Another diplomatic observer said that Singh's remark is more a case of the BJP pandering to its constituency.

Incidentally, the first top-level visit to India by an Israeli dignitary was during the Janata Party rule (1977-1979) when Moshe Dayan made a secret trip to New Delhi. A B Vajpayee was then the foreign minister.

However, most agree that talk of a strategic partnership is premature. "Links with Israel are being built on national interests of both countries and will progress on that premise," said Dixit.

India has long been interested in purchasing airborne warning systems from Israel, while at a non-strategic level, Gujarat and Rajasthan are keen to learn from the Israeli experience on how to green deserts.

An India-Israel-US alliance is a far cry. "US links with Israel are a different ballgame and to assume that India can be a part of that today is ridiculous," the former foreign secretary declared.

Moreover, despite ideology and interests, India's links with the Arab world are deep and too important. India's single largest import of petroleum products comes from the Arab world.

"No government can afford to forget the central fact that our oil requirements are met by Arab countries. Thus we have to make sure that we do not jeopardise our national interests for the sake of ideology. That should be the basis of our foreign policy," he said.

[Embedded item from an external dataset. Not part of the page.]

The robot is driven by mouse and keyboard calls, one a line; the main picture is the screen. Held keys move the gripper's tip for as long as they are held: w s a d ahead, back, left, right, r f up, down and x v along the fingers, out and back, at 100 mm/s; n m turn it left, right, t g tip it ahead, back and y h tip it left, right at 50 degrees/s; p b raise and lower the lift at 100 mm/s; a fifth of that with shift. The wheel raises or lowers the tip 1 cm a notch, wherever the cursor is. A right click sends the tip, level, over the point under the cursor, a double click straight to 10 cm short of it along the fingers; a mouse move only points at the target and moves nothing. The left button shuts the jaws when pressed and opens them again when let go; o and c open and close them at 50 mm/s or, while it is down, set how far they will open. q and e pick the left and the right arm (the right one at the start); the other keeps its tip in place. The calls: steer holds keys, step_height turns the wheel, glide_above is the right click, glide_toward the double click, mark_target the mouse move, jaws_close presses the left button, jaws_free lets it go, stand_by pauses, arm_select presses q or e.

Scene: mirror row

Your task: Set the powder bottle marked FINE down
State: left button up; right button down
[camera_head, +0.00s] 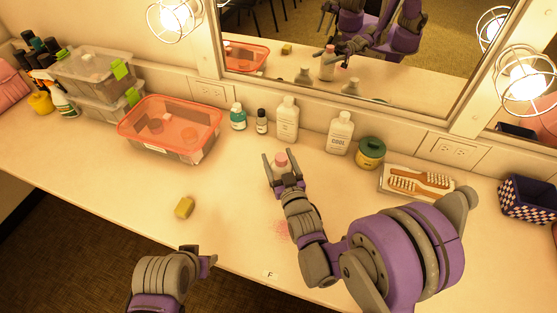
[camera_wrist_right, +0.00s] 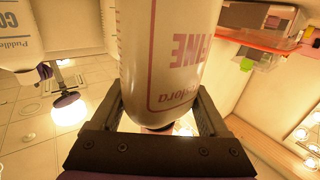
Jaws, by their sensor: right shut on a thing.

However, Dixit was keen that the oil factor should not be overplayed. "We buy oil because the Arabs sell it. And we buy it at the market price. There is no charity here, it's simple business. We should not be beholden to Arab countries because of that."

Dixit has advocated a tough stand vis-a-vis Muslim countries, especially on sensitive issues like Kashmir, where they tend to toe the Pakistani line. Immediately after the visits to Israel, the Organisation of Islamic Countries passed an anti-India resolution on Kashmir, much to New Delhi's ire.

What the future holds for Indo-Israeli ties remains to be seen, but now New Delhi is busy pacifying Arab envoys that friendship with Tel Aviv is not at the expense of the Arab states.